If have often said talk of panentheism often leads to a babble of tougues about God because there are so many interpretations to the word. We’ll in my digital wanderings I have come across some thought provoking texts which address this issue.
The first was a review, by Edgar A. Towne, of the book “In Whom We Live and Move and Have our Being: Panentheistic Reflections on God’s Presence in a Scientific World.” The review itself was entitled plainly enough, “The Varieties of Panentheism,” and what I found interesting was it gave technical names to at least three different varieties.
God and universe: mutually dependent? Considering his distinctions between soteriological, expressivist, and dipolar panentheisms, the latter being incompatible with the former two, it is curious that Gregersen makes the existence of “a real two-way interaction between God and world” (p. 20) the indispensable and generic element of panentheism, which he says here is “more or less shared by all versions of panentheism.”
This in turn led me to track down excerpts from the book itself whereapon I dug up this quote:
He argues that in classic Trinitarian thought, dating back to the fourth century, there are resources for what might be dubbed a soteriological panentheism. In the context of nineteenth century romanticism, especially in Hegel, there is to be found a universalized expressivist panentheism, and finally, in the twentieth century, Charles Hawthorne developed a dipolar panentheism in continuations of Whitehead’s process theology. He concludes that dipolar panentheism is not compatible with the other two forms of panentheism, and that a metaphysical choise has to be made between them.
And it would seem that there is even more diversity on closer inspection.
This reinforces what I have said previously, that invoking the word panenthism to cover any view of God that is not deistic of pantheistic is not in the least bit clarifying, about Biblical monotheism or anything else. In fact these authors go beyond my previous writings, because in my last post on this I only clearly distinguished between panen-theism and pan-etheism. Whereas in this book it is suggested, “The concept of panentheism, attractive as it is, is far from stable.”
Maybe the attraction of an ill defined word is that it can lend an air of ancient lineage and broad support to understandings of God that would otherwise be taken as new and unique innovations. I think it is sufficient to say that, beware language games.

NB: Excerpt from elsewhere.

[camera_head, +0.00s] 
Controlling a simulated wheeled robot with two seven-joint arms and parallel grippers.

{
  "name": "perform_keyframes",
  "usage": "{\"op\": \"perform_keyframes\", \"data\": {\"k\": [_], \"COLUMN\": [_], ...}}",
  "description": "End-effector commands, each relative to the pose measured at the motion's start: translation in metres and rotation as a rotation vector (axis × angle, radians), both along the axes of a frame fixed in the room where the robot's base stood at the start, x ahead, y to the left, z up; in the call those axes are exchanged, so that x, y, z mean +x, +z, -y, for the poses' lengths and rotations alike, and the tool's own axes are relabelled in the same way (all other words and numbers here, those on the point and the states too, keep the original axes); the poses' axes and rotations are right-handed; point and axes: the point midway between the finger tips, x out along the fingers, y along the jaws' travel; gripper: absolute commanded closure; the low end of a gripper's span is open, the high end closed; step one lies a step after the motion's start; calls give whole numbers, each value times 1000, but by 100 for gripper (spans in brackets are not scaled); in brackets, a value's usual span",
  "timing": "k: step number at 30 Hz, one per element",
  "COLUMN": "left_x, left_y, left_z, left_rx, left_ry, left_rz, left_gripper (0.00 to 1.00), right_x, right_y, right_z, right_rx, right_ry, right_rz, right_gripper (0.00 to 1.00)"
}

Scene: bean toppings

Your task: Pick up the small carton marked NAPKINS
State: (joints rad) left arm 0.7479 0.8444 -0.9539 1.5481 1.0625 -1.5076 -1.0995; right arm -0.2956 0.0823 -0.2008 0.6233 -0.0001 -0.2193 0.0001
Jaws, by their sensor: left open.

PS. To aid understanding, the article suggests that in soteriological panentheism, “the world’s being in God is not taken as a given, but as a gift. It is only by the redeeming grace of God that the world can dwell in God; not everything shares automatically in the divine life. Wickeness and sin, for example, have no place in the divine life. Thus in a classic Christian perspective the world’s being in God does not so much state a general matter of fact, but is predicated only about those aspects of created reality that have become godlike, while they still remain a created reality. Only in the eschatological consumation of creation shall God finally be all in all.” In this more orthodox model, which affirms the holiness of God, there is no room for the mutual dependancy between Creator and creation we see in process models. This highlights what I have previously said in terms of theodicy and soteriology being major stumbing blocks for reconciling more recent process theology with more ancient Orthodox theology under the one name. You may as well incorporate monotheism and polytheism under the one name.